Teaching Comparative Government and Politics

Friday, September 21, 2012

Yet another cleavage

How many coinciding cleavages can your students identify?  

The great divide: Economically, socially and politically, the north is becoming another country
IN 1962, as Britain pulled slowly out of recession, Harold Macmillan told an audience that he was determined to “prevent two nations developing geographically, a poor north and a rich and overcrowded south”. The price of failure, the Conservative prime minister said, would be that “our successors will reproach us as we reproach the Victorians for complacency about slums and ugliness.”…

The north remains poorer than the south, with sharply lower employment rates and average incomes. In [2008] men in the north were [20%] more likely to die under the age of 75 than men in the south…

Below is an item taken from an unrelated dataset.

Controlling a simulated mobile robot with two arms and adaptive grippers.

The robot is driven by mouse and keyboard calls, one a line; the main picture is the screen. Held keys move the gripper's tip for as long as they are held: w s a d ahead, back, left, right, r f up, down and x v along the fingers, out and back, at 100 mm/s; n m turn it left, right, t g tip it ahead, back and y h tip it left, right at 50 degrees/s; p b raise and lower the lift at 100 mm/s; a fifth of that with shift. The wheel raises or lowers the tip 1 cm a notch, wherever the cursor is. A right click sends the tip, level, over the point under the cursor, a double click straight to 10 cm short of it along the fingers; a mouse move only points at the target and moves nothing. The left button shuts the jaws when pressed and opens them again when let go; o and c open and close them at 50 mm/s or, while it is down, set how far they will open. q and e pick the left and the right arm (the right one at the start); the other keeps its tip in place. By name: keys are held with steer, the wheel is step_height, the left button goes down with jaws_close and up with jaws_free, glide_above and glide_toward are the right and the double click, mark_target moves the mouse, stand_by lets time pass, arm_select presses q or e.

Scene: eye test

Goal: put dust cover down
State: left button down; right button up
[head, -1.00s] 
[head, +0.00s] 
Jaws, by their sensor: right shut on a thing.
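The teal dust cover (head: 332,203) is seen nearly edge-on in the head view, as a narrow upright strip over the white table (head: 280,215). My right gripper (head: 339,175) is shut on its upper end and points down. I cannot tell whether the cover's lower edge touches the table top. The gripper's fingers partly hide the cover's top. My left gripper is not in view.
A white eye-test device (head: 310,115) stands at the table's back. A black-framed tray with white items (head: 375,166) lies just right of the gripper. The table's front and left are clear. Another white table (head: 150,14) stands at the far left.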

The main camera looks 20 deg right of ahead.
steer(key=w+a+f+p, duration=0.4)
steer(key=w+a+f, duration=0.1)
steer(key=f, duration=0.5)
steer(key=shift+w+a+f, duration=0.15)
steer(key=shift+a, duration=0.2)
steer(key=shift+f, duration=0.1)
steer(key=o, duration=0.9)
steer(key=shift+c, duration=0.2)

England’s north… contains poor ex-industrial cities, like Bradford and Middlesbrough, and depressed towns like Consett, near Newcastle. But there are also impressively wealthy parts, such as Sheffield Hallam, where 60% of the residents have degrees, and York, where the unemployment rate is a quarter lower than the national average…

For much of the past 20 years growth in the British economy has come from two sectors: government spending, primarily on health care and education, and the private service sector. The north has benefited only from the first…

Now public spending is being cut everywhere, as the government tries to tackle a huge budget deficit. That would be expected to hurt the north more anyway, but the cuts are actually sharper there…

The Conservative Party is retreating in the north, too. Its problem is not just that northern seats tend to be poorer, and thus more likely to vote Labour. Broad mistrust of the Tories, cemented during the 1980s recession, means middle-class voters in the north are actually more likely to vote Labour than are working-class voters in the south…

This worries MPs and strategists, who know that the Tories cannot secure a parliamentary majority in 2015 without winning more seats in the north and Midlands…

David Cameron, like his one-nation hero, Macmillan, appears fated to watch England continue its slow separation into two distinct countries.